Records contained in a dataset
^^^^

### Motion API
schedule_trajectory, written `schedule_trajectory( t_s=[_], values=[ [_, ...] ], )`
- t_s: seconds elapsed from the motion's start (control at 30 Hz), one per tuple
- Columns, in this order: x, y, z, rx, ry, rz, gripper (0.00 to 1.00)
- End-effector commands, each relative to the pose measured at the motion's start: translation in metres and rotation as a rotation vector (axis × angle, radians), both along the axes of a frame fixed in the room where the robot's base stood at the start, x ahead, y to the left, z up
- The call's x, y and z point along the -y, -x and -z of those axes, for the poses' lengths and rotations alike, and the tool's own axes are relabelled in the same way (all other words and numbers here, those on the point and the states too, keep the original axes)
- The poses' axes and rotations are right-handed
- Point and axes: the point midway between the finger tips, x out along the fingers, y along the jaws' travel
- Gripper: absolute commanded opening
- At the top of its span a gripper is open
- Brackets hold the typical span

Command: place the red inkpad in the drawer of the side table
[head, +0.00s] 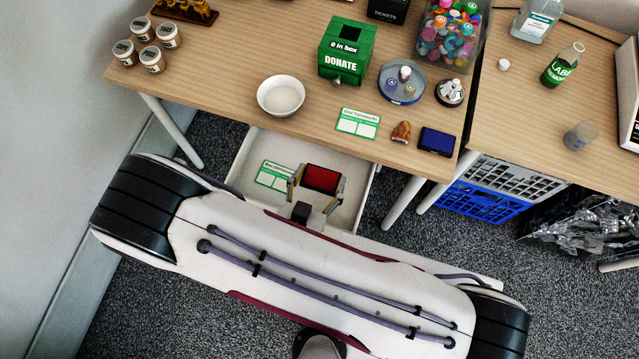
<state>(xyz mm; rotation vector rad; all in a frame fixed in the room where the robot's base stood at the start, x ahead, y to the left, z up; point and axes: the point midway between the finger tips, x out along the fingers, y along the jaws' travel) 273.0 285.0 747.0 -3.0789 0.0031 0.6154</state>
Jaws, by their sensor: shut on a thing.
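The red inkpad (321,179) shows between the two fingers of my gripper (318,183), which is shut on it. The inkpad appears over the open white drawer (235,176) beneath the table; I cannot tell whether it touches the drawer floor. A green-and-white card (274,174) lies in the drawer to the left of my gripper. My arm covers the drawer's front part.
On the wooden table (225,65) above are a white bowl (281,96), a green donation box (345,50), a blue inkpad (437,142), a wooden stamp (401,132) and a green-and-white card (358,123). A blue crate (484,203) stands under the table at right.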

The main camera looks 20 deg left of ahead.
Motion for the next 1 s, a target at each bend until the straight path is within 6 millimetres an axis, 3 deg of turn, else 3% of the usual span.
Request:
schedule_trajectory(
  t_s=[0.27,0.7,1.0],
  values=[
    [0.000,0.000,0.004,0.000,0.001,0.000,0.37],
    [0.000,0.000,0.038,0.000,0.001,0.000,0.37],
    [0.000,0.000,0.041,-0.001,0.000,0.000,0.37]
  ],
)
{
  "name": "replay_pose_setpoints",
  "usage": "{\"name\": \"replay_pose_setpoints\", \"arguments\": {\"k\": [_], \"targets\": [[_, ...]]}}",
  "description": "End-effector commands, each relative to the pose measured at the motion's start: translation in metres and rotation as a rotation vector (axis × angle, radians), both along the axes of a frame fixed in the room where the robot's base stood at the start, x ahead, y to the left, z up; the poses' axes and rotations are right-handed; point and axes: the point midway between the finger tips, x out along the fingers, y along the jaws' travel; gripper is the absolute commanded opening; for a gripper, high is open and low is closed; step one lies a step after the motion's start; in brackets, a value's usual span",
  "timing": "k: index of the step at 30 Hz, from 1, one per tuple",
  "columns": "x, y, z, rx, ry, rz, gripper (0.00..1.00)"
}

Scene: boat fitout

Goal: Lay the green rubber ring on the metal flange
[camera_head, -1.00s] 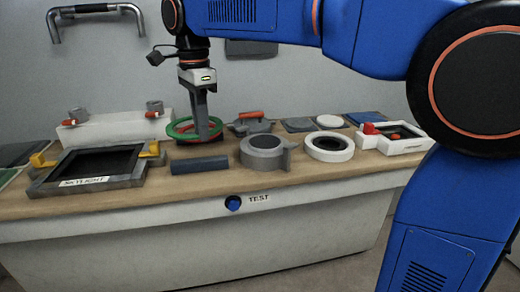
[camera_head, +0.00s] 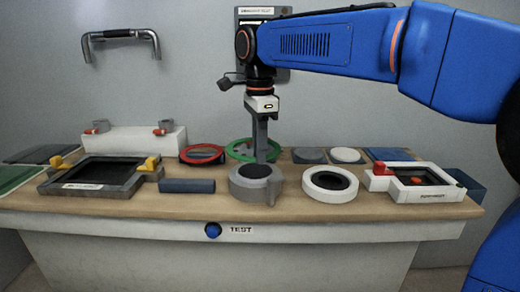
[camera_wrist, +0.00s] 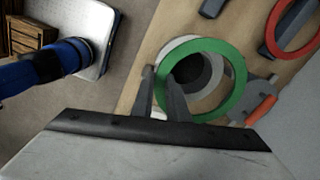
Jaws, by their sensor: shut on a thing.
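The green rubber ring (camera_head: 231,150) is held flat by my gripper (camera_head: 262,159) in the head view, above the table. The gripper is shut on its near rim. The metal flange (camera_head: 247,189) is a grey round collar with a side tab and dark centre, on the table at the front middle. In the head view the ring shows above and behind the flange, apart from it. In the wrist view the green ring (camera_wrist: 241,76) overlaps the flange (camera_wrist: 176,43), offset to its right. My gripper (camera_wrist: 162,82) partly hides the flange there.
A red ring (camera_head: 187,156) lies behind and left, a dark blue bar (camera_head: 187,186) left of the flange. A white ring (camera_head: 317,192) stands close right. A white frame (camera_head: 425,192) is further right, a grey skylight frame (camera_head: 125,187) at left.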

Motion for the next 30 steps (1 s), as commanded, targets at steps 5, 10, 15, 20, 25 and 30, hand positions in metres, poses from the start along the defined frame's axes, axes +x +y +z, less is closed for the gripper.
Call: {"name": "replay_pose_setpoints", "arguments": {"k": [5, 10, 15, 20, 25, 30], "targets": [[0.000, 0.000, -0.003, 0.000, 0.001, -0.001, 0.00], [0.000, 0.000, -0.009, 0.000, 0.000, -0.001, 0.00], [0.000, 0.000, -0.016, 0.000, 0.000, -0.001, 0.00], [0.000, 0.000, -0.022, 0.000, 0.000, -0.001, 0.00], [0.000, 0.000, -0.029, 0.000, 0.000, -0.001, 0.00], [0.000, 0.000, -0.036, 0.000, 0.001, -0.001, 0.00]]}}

^^^^

**Stated task:**
No pictures belong in the copy: reproduce exactly the lines above from the one that contains "[camera_head, +0.00s]" through the last line of the entries.

**Worked solution:**
[camera_head, +0.00s] 
[camera_wrist, +0.00s] 
Jaws, by their sensor: shut on a thing.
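The green rubber ring (camera_head: 231,150) is held flat by my gripper (camera_head: 262,159) in the head view, above the table. The gripper is shut on its near rim. The metal flange (camera_head: 247,189) is a grey round collar with a side tab and dark centre, on the table at the front middle. In the head view the ring shows above and behind the flange, apart from it. In the wrist view the green ring (camera_wrist: 241,76) overlaps the flange (camera_wrist: 176,43), offset to its right. My gripper (camera_wrist: 162,82) partly hides the flange there.
A red ring (camera_head: 187,156) lies behind and left, a dark blue bar (camera_head: 187,186) left of the flange. A white ring (camera_head: 317,192) stands close right. A white frame (camera_head: 425,192) is further right, a grey skylight frame (camera_head: 125,187) at left.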

Motion for the next 30 steps (1 s), as commanded, targets at steps 5, 10, 15, 20, 25 and 30, hand positions in metres, poses from the start along the defined frame's axes, axes +x +y +z, less is closed for the gripper.
Call: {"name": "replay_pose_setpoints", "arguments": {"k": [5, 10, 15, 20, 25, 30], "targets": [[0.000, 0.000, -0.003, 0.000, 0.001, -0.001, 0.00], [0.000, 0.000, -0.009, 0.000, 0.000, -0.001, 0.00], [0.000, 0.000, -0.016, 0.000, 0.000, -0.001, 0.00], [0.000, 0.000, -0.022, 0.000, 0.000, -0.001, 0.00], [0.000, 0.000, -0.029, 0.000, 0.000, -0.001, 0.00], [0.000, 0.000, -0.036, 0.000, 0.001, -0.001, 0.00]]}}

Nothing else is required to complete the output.